PROBLEM DESCRIPTION: Reproduce, exactly and in full, only the lines below from the one containing "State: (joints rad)" through the one containing "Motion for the".
START SOURCE DATA
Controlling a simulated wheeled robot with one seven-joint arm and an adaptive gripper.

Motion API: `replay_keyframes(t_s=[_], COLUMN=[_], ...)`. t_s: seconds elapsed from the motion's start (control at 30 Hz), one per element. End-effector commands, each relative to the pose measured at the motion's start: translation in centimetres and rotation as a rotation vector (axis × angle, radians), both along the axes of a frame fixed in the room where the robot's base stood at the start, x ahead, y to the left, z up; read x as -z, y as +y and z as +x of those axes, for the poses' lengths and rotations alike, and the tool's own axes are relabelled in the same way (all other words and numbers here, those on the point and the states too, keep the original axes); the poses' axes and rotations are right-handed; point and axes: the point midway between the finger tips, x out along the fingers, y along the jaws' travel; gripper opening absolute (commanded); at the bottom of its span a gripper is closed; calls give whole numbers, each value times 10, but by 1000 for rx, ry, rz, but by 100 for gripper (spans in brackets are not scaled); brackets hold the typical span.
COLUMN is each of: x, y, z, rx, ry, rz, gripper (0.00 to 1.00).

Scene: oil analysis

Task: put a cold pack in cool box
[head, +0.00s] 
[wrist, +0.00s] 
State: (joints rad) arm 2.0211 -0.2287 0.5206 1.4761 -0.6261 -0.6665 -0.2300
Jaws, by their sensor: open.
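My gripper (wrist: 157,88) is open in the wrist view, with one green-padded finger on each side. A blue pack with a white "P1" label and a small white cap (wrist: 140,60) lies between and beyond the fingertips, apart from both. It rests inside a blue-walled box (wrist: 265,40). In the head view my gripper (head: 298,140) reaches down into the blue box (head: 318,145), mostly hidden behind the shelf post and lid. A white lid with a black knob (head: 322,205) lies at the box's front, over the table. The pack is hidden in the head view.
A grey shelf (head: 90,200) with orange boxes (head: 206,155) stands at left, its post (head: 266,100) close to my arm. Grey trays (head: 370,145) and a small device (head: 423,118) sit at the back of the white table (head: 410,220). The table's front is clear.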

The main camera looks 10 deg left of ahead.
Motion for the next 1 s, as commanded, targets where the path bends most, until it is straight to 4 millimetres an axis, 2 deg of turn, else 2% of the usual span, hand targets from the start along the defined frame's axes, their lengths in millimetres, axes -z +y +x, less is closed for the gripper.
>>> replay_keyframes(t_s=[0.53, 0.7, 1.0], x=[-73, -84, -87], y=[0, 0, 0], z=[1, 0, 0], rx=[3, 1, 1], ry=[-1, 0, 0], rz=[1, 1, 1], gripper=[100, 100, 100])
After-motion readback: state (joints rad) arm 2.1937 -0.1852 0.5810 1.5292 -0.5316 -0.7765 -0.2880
END SOURCE DATA
FINISHED TASK:
State: (joints rad) arm 2.0211 -0.2287 0.5206 1.4761 -0.6261 -0.6665 -0.2300
Jaws, by their sensor: open.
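My gripper (wrist: 157,88) is open in the wrist view, with one green-padded finger on each side. A blue pack with a white "P1" label and a small white cap (wrist: 140,60) lies between and beyond the fingertips, apart from both. It rests inside a blue-walled box (wrist: 265,40). In the head view my gripper (head: 298,140) reaches down into the blue box (head: 318,145), mostly hidden behind the shelf post and lid. A white lid with a black knob (head: 322,205) lies at the box's front, over the table. The pack is hidden in the head view.
A grey shelf (head: 90,200) with orange boxes (head: 206,155) stands at left, its post (head: 266,100) close to my arm. Grey trays (head: 370,145) and a small device (head: 423,118) sit at the back of the white table (head: 410,220). The table's front is clear.

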The main camera looks 10 deg left of ahead.
Motion for the next 1 s, as commanded, targets where the path bends most, until it is straight to 4 millimetres an axis, 2 deg of turn, else 2% of the usual span, hand targets from the start along the defined frame's axes, their lengths in millimetres, axes -z +y +x, less is closed for the gripper.

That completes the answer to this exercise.